→ **What to work on**
Starting with the line that contains "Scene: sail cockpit" and stopping after the line that contains "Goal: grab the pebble", output every line exactly as it stands.

→ **Data to process**
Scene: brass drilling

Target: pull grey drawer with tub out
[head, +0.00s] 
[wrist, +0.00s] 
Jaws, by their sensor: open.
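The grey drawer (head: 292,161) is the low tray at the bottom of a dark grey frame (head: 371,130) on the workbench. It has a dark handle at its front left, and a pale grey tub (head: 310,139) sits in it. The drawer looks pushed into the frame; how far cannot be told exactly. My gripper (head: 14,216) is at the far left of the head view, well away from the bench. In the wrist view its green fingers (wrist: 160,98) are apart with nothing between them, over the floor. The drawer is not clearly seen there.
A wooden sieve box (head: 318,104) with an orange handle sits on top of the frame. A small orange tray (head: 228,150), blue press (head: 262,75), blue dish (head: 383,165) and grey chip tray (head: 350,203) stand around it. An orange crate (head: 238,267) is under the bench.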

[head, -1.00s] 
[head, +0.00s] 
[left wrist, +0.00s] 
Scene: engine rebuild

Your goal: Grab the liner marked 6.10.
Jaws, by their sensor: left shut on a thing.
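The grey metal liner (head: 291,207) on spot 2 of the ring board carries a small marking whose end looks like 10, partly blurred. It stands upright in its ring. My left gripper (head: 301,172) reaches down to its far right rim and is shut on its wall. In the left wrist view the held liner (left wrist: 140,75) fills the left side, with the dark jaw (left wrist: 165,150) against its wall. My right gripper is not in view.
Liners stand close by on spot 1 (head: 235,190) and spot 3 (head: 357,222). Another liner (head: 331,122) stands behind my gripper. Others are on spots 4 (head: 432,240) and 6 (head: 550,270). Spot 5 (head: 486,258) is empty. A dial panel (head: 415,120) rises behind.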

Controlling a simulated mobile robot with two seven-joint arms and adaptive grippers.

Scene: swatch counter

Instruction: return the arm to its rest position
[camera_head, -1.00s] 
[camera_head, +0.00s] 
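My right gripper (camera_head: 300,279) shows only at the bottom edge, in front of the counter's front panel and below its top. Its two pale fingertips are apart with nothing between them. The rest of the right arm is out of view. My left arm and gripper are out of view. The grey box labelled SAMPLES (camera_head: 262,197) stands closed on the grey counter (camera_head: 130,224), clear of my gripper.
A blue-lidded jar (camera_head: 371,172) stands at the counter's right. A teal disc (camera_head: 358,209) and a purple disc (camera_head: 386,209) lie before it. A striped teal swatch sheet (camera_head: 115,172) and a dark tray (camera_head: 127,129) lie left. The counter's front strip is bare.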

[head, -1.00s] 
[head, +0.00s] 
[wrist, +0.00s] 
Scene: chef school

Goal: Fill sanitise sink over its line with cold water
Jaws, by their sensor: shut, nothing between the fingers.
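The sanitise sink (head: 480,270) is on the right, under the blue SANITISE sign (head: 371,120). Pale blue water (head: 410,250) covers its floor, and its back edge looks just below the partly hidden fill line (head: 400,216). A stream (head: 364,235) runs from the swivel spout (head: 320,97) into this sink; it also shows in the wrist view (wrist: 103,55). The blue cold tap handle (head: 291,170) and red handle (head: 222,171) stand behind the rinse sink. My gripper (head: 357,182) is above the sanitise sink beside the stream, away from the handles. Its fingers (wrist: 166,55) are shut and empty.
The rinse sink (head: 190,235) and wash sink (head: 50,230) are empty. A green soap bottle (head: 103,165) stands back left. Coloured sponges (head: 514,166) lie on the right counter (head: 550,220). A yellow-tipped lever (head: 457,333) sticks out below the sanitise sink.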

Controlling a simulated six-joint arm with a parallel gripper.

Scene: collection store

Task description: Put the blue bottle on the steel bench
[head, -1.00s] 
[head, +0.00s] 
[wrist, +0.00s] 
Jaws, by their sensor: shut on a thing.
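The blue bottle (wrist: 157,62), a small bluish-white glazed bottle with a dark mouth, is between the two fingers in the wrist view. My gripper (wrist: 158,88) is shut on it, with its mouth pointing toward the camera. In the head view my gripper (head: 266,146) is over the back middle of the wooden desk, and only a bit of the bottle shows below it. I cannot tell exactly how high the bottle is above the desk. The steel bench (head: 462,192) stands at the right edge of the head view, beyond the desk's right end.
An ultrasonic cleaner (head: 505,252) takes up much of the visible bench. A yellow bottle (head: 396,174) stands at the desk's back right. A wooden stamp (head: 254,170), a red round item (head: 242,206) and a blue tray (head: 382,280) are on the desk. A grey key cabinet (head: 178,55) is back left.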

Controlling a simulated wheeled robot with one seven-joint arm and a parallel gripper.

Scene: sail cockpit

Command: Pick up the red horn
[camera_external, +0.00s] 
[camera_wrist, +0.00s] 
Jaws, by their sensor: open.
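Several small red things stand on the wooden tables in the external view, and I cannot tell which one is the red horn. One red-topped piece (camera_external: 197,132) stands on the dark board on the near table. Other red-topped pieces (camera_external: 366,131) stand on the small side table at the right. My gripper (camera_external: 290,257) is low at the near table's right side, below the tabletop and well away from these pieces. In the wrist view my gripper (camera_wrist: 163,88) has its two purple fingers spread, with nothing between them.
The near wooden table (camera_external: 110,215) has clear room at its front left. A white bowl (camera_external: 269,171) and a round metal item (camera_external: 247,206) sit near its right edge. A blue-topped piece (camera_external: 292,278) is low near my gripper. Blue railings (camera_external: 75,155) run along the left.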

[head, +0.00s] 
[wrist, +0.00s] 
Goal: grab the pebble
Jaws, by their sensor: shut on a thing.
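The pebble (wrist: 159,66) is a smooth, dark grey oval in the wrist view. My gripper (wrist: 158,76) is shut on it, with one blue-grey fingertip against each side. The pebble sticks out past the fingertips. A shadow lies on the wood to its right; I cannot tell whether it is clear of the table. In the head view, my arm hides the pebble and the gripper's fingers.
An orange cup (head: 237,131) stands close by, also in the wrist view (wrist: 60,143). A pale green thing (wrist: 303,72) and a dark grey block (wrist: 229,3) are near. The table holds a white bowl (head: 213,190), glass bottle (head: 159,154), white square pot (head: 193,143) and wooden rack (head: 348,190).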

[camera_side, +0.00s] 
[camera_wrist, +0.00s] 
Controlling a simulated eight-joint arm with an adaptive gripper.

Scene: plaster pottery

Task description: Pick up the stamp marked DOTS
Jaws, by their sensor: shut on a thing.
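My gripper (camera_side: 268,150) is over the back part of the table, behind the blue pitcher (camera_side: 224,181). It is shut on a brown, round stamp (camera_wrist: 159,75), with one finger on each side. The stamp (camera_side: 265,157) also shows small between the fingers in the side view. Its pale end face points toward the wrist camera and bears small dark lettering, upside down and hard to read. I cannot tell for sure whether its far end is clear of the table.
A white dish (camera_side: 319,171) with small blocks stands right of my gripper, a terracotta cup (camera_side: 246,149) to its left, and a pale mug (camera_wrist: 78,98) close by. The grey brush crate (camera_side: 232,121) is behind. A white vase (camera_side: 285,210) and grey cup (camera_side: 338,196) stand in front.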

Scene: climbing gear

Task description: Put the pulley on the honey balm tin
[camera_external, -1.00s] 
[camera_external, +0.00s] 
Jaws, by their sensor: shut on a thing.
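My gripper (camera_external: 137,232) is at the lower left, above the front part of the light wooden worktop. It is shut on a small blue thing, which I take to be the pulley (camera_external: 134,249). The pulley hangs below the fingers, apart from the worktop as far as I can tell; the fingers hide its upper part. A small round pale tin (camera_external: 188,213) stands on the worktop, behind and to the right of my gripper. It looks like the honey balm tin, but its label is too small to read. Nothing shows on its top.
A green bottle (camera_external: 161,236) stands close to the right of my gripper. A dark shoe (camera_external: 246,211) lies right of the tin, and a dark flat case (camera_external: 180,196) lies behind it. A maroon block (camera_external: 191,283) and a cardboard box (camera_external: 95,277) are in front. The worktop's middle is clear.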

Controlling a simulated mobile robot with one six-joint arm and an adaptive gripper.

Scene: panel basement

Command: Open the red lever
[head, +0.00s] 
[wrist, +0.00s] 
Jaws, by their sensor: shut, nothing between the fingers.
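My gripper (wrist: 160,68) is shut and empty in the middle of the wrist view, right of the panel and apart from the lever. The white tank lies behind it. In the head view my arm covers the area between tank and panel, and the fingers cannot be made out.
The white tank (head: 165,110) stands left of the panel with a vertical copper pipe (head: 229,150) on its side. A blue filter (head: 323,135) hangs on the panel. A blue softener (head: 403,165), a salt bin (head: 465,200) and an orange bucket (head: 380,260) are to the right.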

→ **Output for this task**
Scene: sail cockpit

Command: Pick up the red horn
[camera_external, +0.00s] 
[camera_wrist, +0.00s] 
Jaws, by their sensor: open.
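Several small red things stand on the wooden tables in the external view, and I cannot tell which one is the red horn. One red-topped piece (camera_external: 197,132) stands on the dark board on the near table. Other red-topped pieces (camera_external: 366,131) stand on the small side table at the right. My gripper (camera_external: 290,257) is low at the near table's right side, below the tabletop and well away from these pieces. In the wrist view my gripper (camera_wrist: 163,88) has its two purple fingers spread, with nothing between them.
The near wooden table (camera_external: 110,215) has clear room at its front left. A white bowl (camera_external: 269,171) and a round metal item (camera_external: 247,206) sit near its right edge. A blue-topped piece (camera_external: 292,278) is low near my gripper. Blue railings (camera_external: 75,155) run along the left.

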[head, +0.00s] 
[wrist, +0.00s] 
Goal: grab the pebble

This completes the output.